- Entries from a robot dataset
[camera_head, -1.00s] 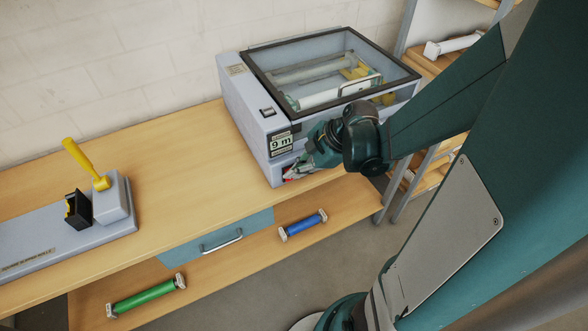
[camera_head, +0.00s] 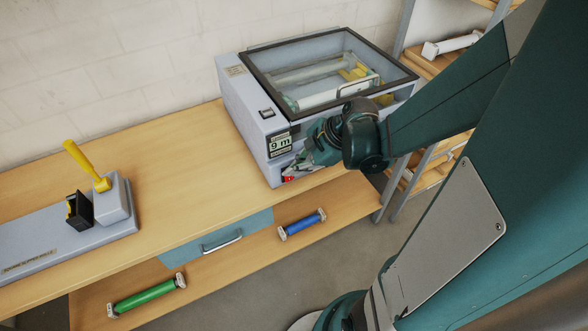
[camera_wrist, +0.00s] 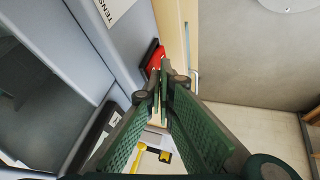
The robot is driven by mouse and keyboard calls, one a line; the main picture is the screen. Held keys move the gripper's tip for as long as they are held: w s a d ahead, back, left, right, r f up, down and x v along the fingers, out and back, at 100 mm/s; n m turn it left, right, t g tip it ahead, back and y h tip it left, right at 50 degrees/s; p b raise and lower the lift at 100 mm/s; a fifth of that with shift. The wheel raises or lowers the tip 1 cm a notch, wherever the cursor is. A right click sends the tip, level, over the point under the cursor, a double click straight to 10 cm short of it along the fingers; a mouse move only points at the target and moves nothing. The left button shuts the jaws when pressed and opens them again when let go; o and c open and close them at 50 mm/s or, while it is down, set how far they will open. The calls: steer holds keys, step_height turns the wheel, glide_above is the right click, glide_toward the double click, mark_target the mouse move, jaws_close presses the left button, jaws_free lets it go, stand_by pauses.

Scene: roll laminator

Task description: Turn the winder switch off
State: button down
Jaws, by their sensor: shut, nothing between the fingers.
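The roll laminator (camera_head: 243,110) is a grey machine with a clear framed lid on the wooden bench. A red switch (camera_head: 288,178) shows low on its front face, below the "9 m" display (camera_head: 281,144). In the wrist view the red switch (camera_wrist: 155,60) sits in a dark surround on the grey face. My gripper (camera_head: 298,170) is shut and empty, with its tips close to the red switch. In the wrist view the fingertips (camera_wrist: 164,68) overlap the edge of the switch. I cannot tell whether they touch it. No label on the switch is readable.
A blue roll (camera_head: 302,224) and a green roll (camera_head: 147,295) lie on the lower shelf. A drawer (camera_head: 215,238) with a handle is under the bench. A grey base with a yellow lever (camera_head: 86,162) stands at the left. The bench between is clear.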

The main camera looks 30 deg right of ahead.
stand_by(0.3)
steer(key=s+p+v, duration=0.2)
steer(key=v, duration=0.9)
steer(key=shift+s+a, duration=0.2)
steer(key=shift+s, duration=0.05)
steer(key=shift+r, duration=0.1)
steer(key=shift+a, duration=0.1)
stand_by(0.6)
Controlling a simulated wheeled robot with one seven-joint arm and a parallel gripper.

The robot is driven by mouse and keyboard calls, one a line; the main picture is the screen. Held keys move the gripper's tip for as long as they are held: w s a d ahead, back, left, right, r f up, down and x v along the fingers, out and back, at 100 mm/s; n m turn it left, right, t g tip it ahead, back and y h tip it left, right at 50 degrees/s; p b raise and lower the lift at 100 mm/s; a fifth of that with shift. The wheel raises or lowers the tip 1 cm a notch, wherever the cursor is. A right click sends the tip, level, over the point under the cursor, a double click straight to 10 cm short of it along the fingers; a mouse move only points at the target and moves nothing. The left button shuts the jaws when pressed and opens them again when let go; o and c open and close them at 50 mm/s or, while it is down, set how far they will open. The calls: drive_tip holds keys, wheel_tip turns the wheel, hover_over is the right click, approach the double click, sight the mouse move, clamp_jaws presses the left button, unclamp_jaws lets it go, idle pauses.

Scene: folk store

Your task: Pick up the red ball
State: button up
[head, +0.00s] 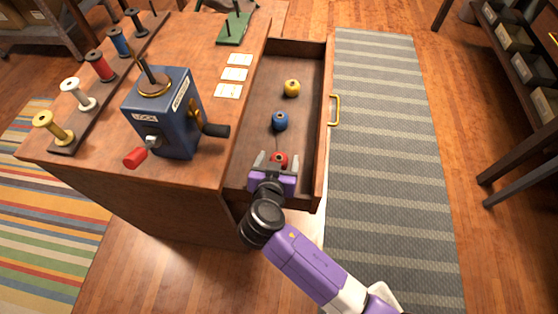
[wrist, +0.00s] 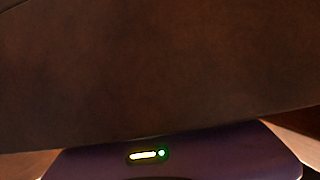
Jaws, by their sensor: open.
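The red ball (head: 280,158) lies in the near end of the open wooden drawer (head: 297,62), partly hidden by my gripper. My gripper (head: 273,159) is open, with its fingers over the near part of the drawer and pointing toward the red ball. One finger is close to the ball; I cannot tell whether it touches or whether the ball is between the fingers. The wrist view shows only a dark brown surface and the purple gripper body (wrist: 200,155); no ball is visible there.
A blue ball (head: 280,121) and a yellow ball (head: 292,88) lie farther back in the drawer. A blue crank machine (head: 170,115) and a rack of thread spools (head: 100,66) stand on the cabinet at left. A yellow handle (head: 335,110) sticks out of the drawer front. Striped rug (head: 390,180) at right is clear.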

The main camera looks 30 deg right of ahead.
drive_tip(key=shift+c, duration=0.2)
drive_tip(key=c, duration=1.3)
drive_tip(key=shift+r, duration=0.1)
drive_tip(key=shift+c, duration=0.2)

- YOUR INSTRUCTIONS
Return, unchanged, each line from the line containing "Jaws, by their sensor: open." through the last line of the material.

- RESPONSE FOR THIS EXERCISE
Jaws, by their sensor: open.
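The red ball (head: 280,158) lies in the near end of the open wooden drawer (head: 297,62), partly hidden by my gripper. My gripper (head: 273,159) is open, with its fingers over the near part of the drawer and pointing toward the red ball. One finger is close to the ball; I cannot tell whether it touches or whether the ball is between the fingers. The wrist view shows only a dark brown surface and the purple gripper body (wrist: 200,155); no ball is visible there.
A blue ball (head: 280,121) and a yellow ball (head: 292,88) lie farther back in the drawer. A blue crank machine (head: 170,115) and a rack of thread spools (head: 100,66) stand on the cabinet at left. A yellow handle (head: 335,110) sticks out of the drawer front. Striped rug (head: 390,180) at right is clear.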

The main camera looks 30 deg right of ahead.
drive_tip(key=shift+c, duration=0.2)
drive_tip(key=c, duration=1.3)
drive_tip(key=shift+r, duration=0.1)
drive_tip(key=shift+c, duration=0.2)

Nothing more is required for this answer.